UK Parliament gives Theresa May authority to trigger Article 50
The House of Commons approved the EU (notification of withdrawal) bill by a vote of 494-122, a majority of 372. This could mean that Britain is a mere month away from the triggering of Article 50, that will start the (supposedly irreversible) two-year process of withdrawal from the EU. The bill will now go to the House of Lords by 7th March, with speculation that Theresa May plans on triggering Article 50, with the authority that this legislation gives her, at an EU summit two days later on 9th March.

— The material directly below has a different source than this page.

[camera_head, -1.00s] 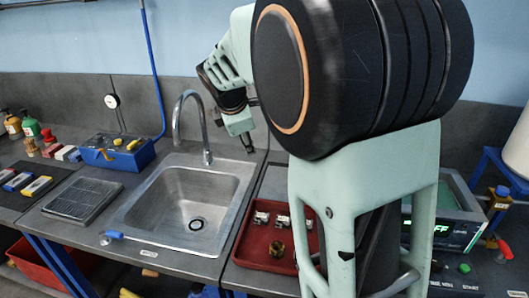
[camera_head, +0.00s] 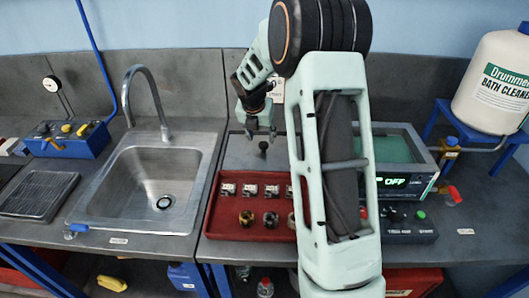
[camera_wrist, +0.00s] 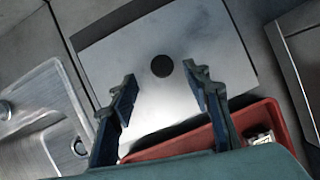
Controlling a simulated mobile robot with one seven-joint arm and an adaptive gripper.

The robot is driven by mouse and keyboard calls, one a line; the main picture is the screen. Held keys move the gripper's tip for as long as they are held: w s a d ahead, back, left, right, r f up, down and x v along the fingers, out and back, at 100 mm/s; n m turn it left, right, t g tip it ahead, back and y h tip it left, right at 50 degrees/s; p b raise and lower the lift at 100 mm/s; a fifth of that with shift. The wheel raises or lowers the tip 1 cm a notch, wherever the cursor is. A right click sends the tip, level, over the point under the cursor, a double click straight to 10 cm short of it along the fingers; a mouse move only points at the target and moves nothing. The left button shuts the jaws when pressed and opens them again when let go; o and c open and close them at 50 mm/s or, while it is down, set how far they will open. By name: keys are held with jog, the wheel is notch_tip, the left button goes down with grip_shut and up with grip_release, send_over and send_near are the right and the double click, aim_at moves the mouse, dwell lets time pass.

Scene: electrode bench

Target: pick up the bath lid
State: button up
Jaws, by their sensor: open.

The opposition Labour Party is facing an unprecedented crisis as a result of the vote. Shadow Business Secretary Clive Lewis resigned from the shadow cabinet and voted against the bill, after none of the amendments put forward by the Labour Party managed to get approved by the Parliament. Lewis was the fourth shadow minister to resign over the three-line whip issued by the Labour leader Jeremy Corbyn to vote for the bill, even if none of the amendments introduced by the Labour Party were successfully adopted.
The 'Brexit bill' received three readings and a host of amendments were voted upon. The most controversial vote that failed to be approved was to force the government to give all EU citizens in the UK permanent residency after Britain leaves the bloc. It is speculated that this extensive voting exercise was conducted o put pressure on the House of Lords. One government source told the Press Association, "The Lords will face an overwhelming public call to be abolished if they now try and frustrate this bill - they must get on and deliver the will of the British people."
An amendment calling for a second referendum was introduced by the Liberal Democrats. It was voted down by 340 votes to 33 - a majority of 307. Apparently pro EU MPs whistled and hummed the European anthem, Ode to Joy, as they voted.